Liberty Latin America, Qudian on tap; Uniti, Change Healthcare deals look cheap; Caesars better

By Abigail W. Adams

Portland, Me., June 25 – The convertibles primary market stood poised for an active session with three deals on deck and one more joining the forward calendar on Tuesday.

Uniti Group Inc. planned to price $300 million of five-year exchangeable notes and Change Healthcare Inc. was expected to price its $250 million offering of three-year par of $50 tangible equity units after the market close on Tuesday.

In an overnight deal set to price shortly after it was announced, Liberty Latin America Ltd. planned to price $350 million in five-year convertible notes also after the market close.

Qudian Inc. plans to price $250 million in seven-year convertible notes in a Rule 144A and Regulation S offering, according to a company news release.

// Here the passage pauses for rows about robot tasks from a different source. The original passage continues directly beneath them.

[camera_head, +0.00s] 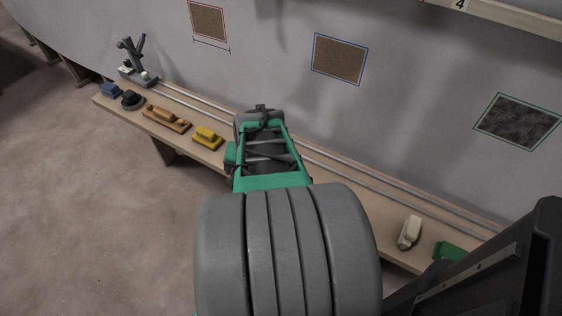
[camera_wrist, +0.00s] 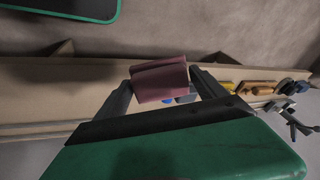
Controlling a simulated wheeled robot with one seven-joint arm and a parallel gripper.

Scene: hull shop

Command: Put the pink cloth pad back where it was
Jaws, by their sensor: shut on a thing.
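The pink cloth pad (camera_wrist: 160,80) shows in the wrist view as a dull pink, folded block. My gripper (camera_wrist: 162,90) is shut on it, with one dark finger at each side. The pad is held over or near the wooden bench (camera_wrist: 100,85); its height above the bench cannot be told. In the head view my own arm covers the middle of the bench (camera_head: 325,185) and hides the pad and the fingertips. No marked place for the pad can be made out.
On the bench's left stand a yellow block (camera_head: 207,138), a wooden sanding block (camera_head: 166,119), a dark round tool (camera_head: 132,100), a blue block (camera_head: 111,90) and a grey stand (camera_head: 135,62). A cream tool (camera_head: 410,232) and a green object (camera_head: 449,252) lie right. Rails (camera_head: 370,180) run along the wall.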

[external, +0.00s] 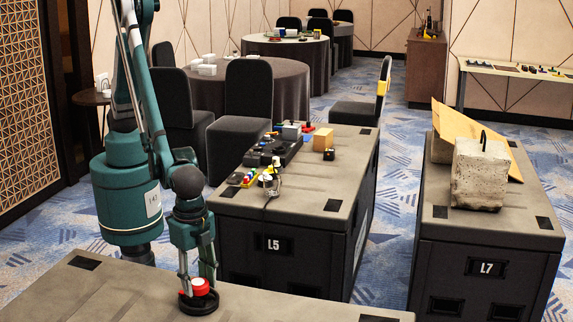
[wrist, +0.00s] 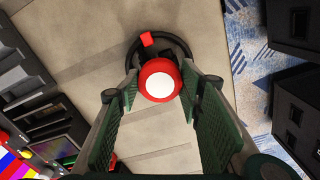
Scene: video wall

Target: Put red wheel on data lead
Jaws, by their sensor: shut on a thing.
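My gripper (wrist: 161,83) points down over the near case top. Its two green-padded fingers are shut on a red round piece with a white face, which I take as the red wheel (wrist: 160,80). In the external view the red wheel (external: 200,287) shows between the fingertips, low over the case. A black ring (wrist: 180,43) with a small red block (wrist: 147,38) is just beyond it; whether the ring is joined to the wheel I cannot tell. A thin dark line, perhaps the data lead (external: 264,215), hangs down the front of case L5; I cannot confirm it.
Case L5 (external: 335,160) carries several small coloured items and a dark tray toward its left edge. Case L7 (external: 524,215) holds a concrete block (external: 482,175) and a leaning board (external: 447,120). The near case top (external: 110,300) is mostly bare. Carpet gaps separate the cases.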

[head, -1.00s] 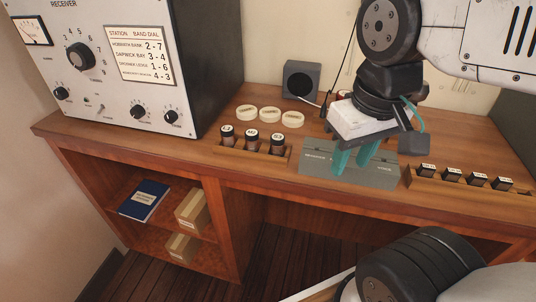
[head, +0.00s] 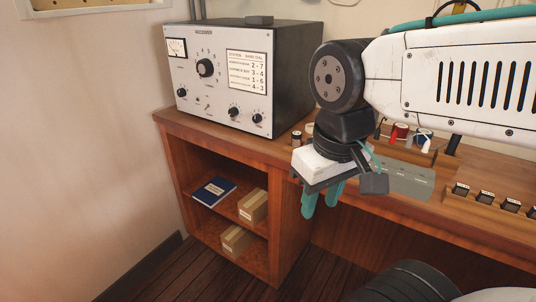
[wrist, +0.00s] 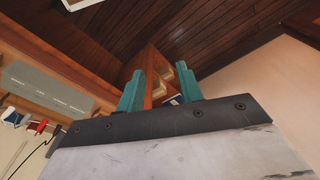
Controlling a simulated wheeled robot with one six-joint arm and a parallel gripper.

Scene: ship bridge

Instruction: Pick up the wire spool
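A red wire spool (head: 400,132) and a blue-and-white spool (head: 424,139) stand at the back of the wooden desk, right of my wrist in the head view. Both also show small at the left edge of the wrist view, the red one (wrist: 38,127) beside the blue one (wrist: 13,118). I cannot tell which is the task's spool. My gripper (head: 321,208) points down in front of the desk's front edge, left of and well apart from the spools. Its teal fingers are spread with nothing between them, as the wrist view (wrist: 160,82) shows.
The receiver (head: 235,80) stands on the desk at the left. A grey mat (head: 405,180) lies right of my gripper. A rack of small dark blocks (head: 480,198) stands further right. Below, a shelf holds a blue book (head: 213,190) and cardboard boxes (head: 252,206).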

The deal carries a greenshoe of $37.5 million. Further details were not available as of press time.

The deals modeled cheap. However, the Uniti deal had some hair on it, sources said.

Meanwhile, activity in the secondary space was light with market players eyeing the new offerings in the works and equities tumbling on increased geopolitical tensions and statements from Federal Reserve officials, which called into question whether there would be a rate cut in July.

Caesars Entertainment Corp.’s 5% convertible notes due 2024 again dominated activity in the secondary space with the notes continuing to improve.

Liberty’s overnight deal

Liberty Latin America plans to price $350 million on Tuesday with price talk for a coupon of 1.5% to 2% and an initial conversion premium of 22.5% to 27.5%, according to a market source.

The deal was heard to be wall-crossed and mostly spoken for.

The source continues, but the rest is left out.